That brings up a logical question. Do Mac users need Adobe’s Flash player? If you enjoy crashing Safari, the answer is a qualified yes. Besides crashes, what does Flash really give to Mac users? Can we do without Flash on a Mac?

What Flash Does

Adobe’s Flash is billed as an interactive multi-media platform that provides animation and interactivity to web pages.

Flash can run on Macs or PCs in a standalone mode. Browsers need the Flash plugin to display Flash files.

Many of the advertisements viewed on web pages are made using Flash. Some web sites feature an interactive Flash environment with visual capability beyond typical web sites of XHTML, CSS, and Javascript.

Flash video is the de factor video standard on the internet. So, why isn’t Flash available on the iPhone and iPad? Why do we need it on the Mac? Flash is considered the number one cause of crashes for Mac users.

Flash In The Pan

The controversy surrounding Flash is growing. Google is slowly moving away from using Flash to stream videos in YouTube. No Flash anything on the iPhone or iPad.

Last week, TheFlashBlog put up a graphic which was designed to show how a bunch of popular web sites would look on Apple’s iPad. It wasn’t a pretty site sight. Each web site featured the prominent Plugin Needed block instead of the Flash animation.

Someone else actually bothered to look at those same web sites using an iPhone and the result was much different; posting the question, “Do you really need Flash for the Web?”

Web sites have Flash games, Flash interactive animation, and Flash advertisements. What else? If the iPhone and iPad don’t need Flash, do Mac users need Flash?

No. Flash is technology from the 20th century, a vestige from the 1990s, an eye candy salute to Java’s write once, run everywhere mantra. Mac users do not need Flash. Flash will go the Internet Explorer route—a slow fall from grace, a lingering and painful remembrance of the past.

The 3 Faces Of Flash

Mac users run into Flash in three basic areas. Flash ads and effects. Flash games. Flash interactive sites. And probably in that order.

Flash ads can be defeated easily by Safari users with Click2Flash, a nifty utility which disguises Flash with a gray wall, and prevents them from running until you click the wall. Highly recommended if Flash ads annoy you.

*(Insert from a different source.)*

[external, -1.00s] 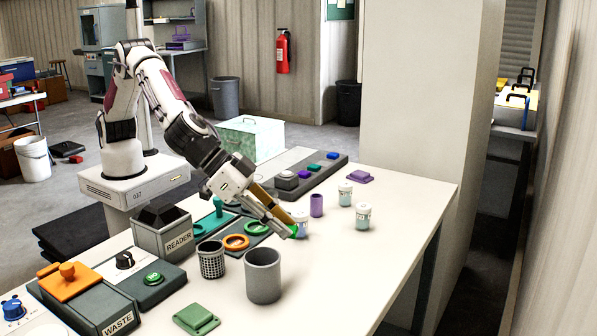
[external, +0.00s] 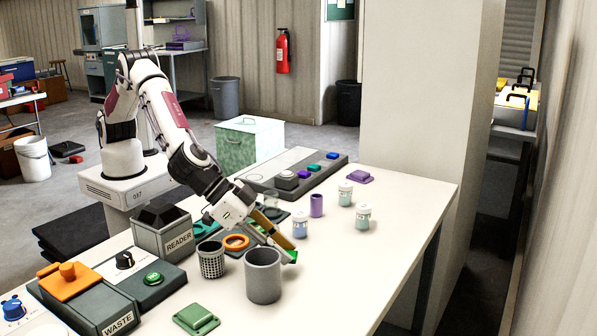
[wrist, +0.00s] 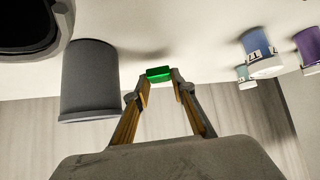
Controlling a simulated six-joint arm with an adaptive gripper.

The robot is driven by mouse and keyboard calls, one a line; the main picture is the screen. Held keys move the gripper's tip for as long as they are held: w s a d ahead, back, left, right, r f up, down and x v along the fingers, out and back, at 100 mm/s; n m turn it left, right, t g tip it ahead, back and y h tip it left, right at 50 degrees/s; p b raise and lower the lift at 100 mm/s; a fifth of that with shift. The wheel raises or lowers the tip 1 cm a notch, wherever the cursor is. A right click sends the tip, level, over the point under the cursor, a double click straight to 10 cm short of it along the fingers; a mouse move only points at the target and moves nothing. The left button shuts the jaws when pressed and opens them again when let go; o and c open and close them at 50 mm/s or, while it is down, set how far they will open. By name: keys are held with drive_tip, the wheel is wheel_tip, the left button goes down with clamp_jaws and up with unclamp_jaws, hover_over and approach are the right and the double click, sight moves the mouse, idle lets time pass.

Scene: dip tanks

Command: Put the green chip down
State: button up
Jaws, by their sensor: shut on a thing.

Flash games are popular, though, compared to games on the iPod touch or iPhone, rather anemic and limited. Flash animated games are no match for standalone games on any platform, Mac, Windows, iPod touch, iPhone, or iPad. Good riddance.

That brings up Flash web sites. Here’s the Top 10 Flash Sites of 2010. Advertising agencies and many web designers love Flash because it offers an opportunity to bill clients lots of money to create an entertaining design.

The question is, can we do without all that eye candy and have an internet with open standards vs. proprietary requirements? There is a growing movement among web standards promoters to leave Flash behind and move on toward HTML 5, CSS, and Javascript.

My view is simple. The internet doesn’t need another proprietary standard like Flash or Microsoft’s Silverlight (which does basically the same thing as Flash).

Apple, Google, and many others think the internet would do just fine without Flash. I’ve been running Click2Flash for a couple of months to block out Flash on Safari. Mac users will never miss it. Your Mac will run cooler and have fewer crashes. What’s not to like about Flash going away?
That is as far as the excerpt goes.